Re: Behaviour Problems

I'm sure the exhaustion from not sleeping and all the trauma in your life is really dificult for you. Sometimes it's hard to think clearly or make things better when your life feels like a messy "blob". The first couple years of my daughter's life were really hard, she was clingy and would never sleep. People would tell me to walk out and let her cry at night but it was almost easier to stay with her until she went to sleep just to get it over with. In the long run though, it caused a lot of problems and lingered and lingered. Something I learned was to leave the room, if she cried, count for 15 seconds and then go in. Leave again, count for 15 seconds and then go in. The next night, I'd do the same but increase it to 30 seconds, then several minutes. Eventually she realized she wasn't going to get my imediate response and just got tired and fell asleep. I don't vividly remember doing it, my life was a blur at the time too! But I remember it's what worked! Just try it, you have nothing to lose! Good luck with your Divorse, sounds like you are doing the right thing for your family.

Re: Behaviour Problems

Hi ya,

A trick that worked great for me with my daughter was to get a cushion (one that she was familiar with) and call it the sleepy cushion. I told my daughter that Mummy would sit on the sleepy cushion which I placed next to her cot until she went to sleep. The first night took about half an hour and I crept out. If she woke up I'd have to repeat it not looking at her and saying Mummy is on the sleepy cushion you go to sleep.
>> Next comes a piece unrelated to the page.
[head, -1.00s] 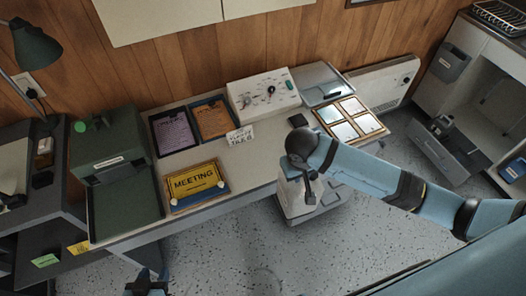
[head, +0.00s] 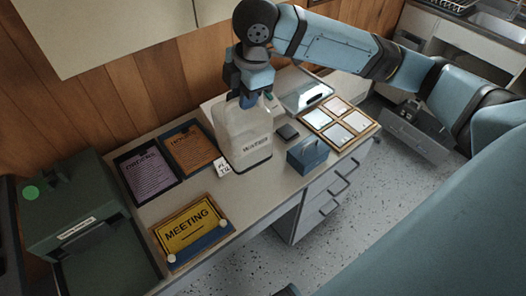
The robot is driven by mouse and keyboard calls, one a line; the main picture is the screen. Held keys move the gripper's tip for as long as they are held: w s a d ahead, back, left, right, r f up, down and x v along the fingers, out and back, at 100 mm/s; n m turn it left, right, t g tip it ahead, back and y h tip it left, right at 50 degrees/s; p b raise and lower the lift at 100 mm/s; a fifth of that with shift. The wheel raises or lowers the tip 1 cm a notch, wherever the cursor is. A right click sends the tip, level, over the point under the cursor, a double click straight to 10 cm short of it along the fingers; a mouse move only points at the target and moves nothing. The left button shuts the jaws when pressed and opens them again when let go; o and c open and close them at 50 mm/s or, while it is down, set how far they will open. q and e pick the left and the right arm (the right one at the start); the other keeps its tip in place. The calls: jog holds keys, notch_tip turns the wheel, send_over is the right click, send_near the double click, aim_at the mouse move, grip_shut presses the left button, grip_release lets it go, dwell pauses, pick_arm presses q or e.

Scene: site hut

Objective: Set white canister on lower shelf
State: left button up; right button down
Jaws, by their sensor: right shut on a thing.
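My right gripper (head: 249,99) comes down from above and is shut on the canister's top. I cannot tell whether the canister's base touches the desk. My left gripper is not in view. I cannot make out a lower shelf in the head view.
The desk (head: 205,192) holds purple and orange framed sheets (head: 192,148), a yellow MEETING sign (head: 188,225), a blue box (head: 307,154) and a tray of pale tiles (head: 340,121). A green case (head: 70,215) stands left. Drawers (head: 325,195) sit under the right end.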

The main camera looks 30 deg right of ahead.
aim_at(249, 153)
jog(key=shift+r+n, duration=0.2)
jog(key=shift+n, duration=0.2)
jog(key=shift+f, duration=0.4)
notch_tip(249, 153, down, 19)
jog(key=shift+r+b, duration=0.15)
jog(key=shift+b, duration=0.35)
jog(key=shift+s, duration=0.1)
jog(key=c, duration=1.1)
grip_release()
After 3 days with it by her cot I moved it slightly away from the cot, then after another 3 days near the door, then another 3 days outside the room, down the hall and in my bedroom etc, it took about 2 weeks but now when she goes to bed and starts I just shout Mummy's on the sleepy cushion you go to sleep. Its tough going for the first few nights but in the long run it really worked for us.

Its so hard when they won't let you sleep. You have my sympathy.